◆ **WORK REQUIRED**: Each line from the line with "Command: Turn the" to the line with "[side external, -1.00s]", inclusive, is to be repeated exactly; no other line and no picture belongs in the copy.

◆ **SOURCE MATERIAL**:

○ ○ ○

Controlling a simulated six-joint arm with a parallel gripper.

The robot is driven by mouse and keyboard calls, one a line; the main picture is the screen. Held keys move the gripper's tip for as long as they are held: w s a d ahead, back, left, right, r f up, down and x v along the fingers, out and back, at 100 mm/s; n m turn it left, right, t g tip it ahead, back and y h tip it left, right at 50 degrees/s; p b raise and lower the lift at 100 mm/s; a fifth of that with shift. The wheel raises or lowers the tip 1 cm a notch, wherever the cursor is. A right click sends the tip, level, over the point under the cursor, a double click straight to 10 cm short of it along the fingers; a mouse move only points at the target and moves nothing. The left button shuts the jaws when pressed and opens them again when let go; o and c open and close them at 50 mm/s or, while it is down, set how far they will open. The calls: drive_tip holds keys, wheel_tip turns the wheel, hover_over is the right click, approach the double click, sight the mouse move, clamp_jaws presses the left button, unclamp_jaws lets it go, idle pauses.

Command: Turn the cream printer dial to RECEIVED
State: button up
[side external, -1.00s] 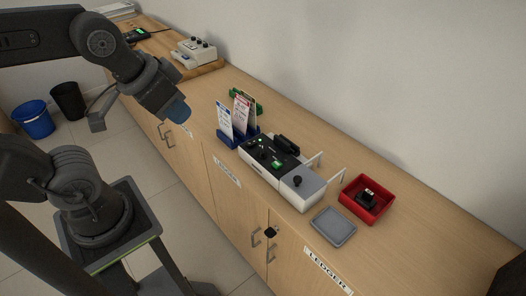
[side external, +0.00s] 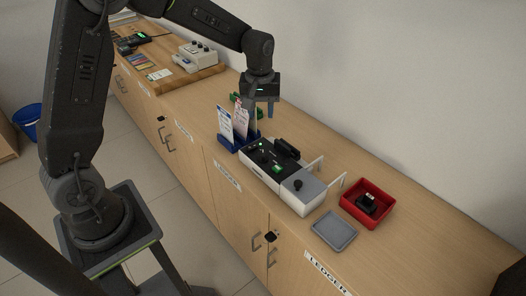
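A cream machine (side external: 198,55) with dark knobs on top stands on a wooden board at the far left of the counter. A second machine (side external: 283,175), white with a black top panel and a grey right end, stands mid-counter. Dial markings are too small to read, so I cannot tell which setting any knob has. My gripper (side external: 261,107) points down above the counter, behind the card holder and apart from both machines. Its fingers look spread, with nothing seen between them.
A red tray (side external: 354,213) holding a black object and a grey tray (side external: 334,231) lie at the right. The wall bounds the counter's back.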

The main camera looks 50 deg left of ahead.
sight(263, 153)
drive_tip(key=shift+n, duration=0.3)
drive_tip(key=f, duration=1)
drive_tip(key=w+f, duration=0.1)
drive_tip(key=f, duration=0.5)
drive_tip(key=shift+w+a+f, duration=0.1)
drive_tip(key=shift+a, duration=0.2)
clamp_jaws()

○ ○ ○

◆ **OUTPUT BELOW**:
Command: Turn the cream printer dial to RECEIVED
State: button up
[side external, -1.00s] 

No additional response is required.